Crimea: that was where the two Polo brothers turned their gaze next. Six years of profitable trade in Constantinople had turned their wares into jewels, which they now planned to use to purchase trade goods in the Venetian base across the Black Sea, where they would have contact with another empire that had apparently sprung from nowhere, out of the unknown depths of Central Asia. This imperium, and the explosion of mounted warriors on which it was based, had nothing to do with luck, for it had been created by one of the most astonishing and influential characters of all time: Genghis Khan. For the previous 50 years, ever since Genghis’s rise to power in 1206, the peoples around the edge of his expanding empire – Chinese, Muslims, Indians, Europeans – had watched and suffered aghast. It was as if, in the late nineteenth century, Geronimo at the head of his Apaches had united the many Indian tribes, seized Washington, made an empire of all North America and claimed the world. A Mongol in the heart of Beijing, which fell in 1215, or at the gates of Vienna (1241) was as unlikely as an Apache in the White House in 1880.

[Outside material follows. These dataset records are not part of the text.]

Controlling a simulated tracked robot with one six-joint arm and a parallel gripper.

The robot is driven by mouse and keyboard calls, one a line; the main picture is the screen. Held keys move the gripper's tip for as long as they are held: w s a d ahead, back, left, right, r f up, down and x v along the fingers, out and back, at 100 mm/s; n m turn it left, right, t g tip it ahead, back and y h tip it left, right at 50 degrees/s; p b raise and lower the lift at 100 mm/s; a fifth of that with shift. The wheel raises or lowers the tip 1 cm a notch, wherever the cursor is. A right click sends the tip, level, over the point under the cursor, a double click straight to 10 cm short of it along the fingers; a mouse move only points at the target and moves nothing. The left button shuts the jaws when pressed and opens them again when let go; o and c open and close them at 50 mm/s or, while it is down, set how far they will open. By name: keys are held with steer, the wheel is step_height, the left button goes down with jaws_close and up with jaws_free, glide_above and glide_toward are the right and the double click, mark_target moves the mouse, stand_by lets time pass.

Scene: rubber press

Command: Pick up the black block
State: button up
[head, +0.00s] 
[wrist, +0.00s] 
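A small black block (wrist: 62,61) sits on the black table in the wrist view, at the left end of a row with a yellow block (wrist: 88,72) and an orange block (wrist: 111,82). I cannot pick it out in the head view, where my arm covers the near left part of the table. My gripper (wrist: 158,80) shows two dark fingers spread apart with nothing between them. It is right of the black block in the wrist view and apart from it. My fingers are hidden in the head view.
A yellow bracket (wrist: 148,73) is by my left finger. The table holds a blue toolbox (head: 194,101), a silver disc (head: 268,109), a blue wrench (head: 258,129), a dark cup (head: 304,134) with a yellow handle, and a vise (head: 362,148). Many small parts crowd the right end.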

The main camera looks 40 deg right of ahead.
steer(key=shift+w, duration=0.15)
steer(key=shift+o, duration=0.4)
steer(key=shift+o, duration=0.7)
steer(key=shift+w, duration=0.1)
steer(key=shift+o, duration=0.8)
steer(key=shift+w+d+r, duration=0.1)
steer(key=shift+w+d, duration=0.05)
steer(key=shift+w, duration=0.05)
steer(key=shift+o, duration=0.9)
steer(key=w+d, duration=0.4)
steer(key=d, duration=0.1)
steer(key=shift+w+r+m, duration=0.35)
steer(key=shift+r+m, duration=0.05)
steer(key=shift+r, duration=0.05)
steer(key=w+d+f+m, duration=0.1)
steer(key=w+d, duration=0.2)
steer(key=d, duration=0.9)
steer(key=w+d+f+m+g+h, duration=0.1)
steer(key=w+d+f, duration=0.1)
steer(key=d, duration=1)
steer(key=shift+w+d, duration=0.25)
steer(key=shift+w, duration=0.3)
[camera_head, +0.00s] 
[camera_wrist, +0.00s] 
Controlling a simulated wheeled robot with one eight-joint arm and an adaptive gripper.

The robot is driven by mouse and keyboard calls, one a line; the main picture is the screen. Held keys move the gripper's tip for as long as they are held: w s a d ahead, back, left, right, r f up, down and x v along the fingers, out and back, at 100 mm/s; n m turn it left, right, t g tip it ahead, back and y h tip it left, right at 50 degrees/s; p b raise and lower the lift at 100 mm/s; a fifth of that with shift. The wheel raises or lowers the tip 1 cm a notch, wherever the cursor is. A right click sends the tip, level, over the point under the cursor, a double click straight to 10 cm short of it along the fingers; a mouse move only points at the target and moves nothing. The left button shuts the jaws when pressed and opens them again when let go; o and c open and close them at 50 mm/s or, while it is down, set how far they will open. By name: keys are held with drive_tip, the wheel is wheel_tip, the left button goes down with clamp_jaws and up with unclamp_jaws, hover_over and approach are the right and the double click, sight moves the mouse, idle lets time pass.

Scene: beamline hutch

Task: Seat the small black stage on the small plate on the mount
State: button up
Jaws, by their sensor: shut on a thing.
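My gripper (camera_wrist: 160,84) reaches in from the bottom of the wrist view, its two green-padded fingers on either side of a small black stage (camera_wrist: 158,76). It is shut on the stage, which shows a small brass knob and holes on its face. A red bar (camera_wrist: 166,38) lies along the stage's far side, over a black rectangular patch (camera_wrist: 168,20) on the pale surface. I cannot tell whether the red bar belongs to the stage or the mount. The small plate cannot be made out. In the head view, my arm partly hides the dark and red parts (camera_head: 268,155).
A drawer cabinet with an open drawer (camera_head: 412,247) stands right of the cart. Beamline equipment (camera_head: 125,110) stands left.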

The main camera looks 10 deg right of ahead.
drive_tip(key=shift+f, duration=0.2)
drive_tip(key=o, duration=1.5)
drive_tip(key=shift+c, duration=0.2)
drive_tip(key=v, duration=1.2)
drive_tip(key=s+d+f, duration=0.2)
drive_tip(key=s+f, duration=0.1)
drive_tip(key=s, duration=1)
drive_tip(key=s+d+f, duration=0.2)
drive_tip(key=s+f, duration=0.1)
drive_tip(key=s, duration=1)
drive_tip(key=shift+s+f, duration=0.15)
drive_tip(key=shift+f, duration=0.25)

By 1260 Genghis had been in his secret grave for over 30 years, but his heirs ruled from China to southern Russia, and were still intent on expansion, in accordance, as they believed, with the will of Heaven. Four grandsons ruled their own mini-empires, in Russia, Persia, Central Asia and north China, though the boundaries were vague and other grandsons were trying to stake out their own estates in shadowy border lands. It is one of history’s more remarkable facts that in the second half of the thirteenth century a traveller could ride from the mouth of the Danube to the Yellow River on Mongol territory, a distance of 6,000 kilometres, and with the right connections pass from camp to camp all the way, with the certainty that every host would owe allegiance to the golden clan of Genghis, by direct descent or appointment. It was not an easy journey, across oceanic steppes and deserts and through mountain passes with thin air and icy winds, but it was said that a virgin carrying gold would be helped on her way in safety, if she had imperial blessing.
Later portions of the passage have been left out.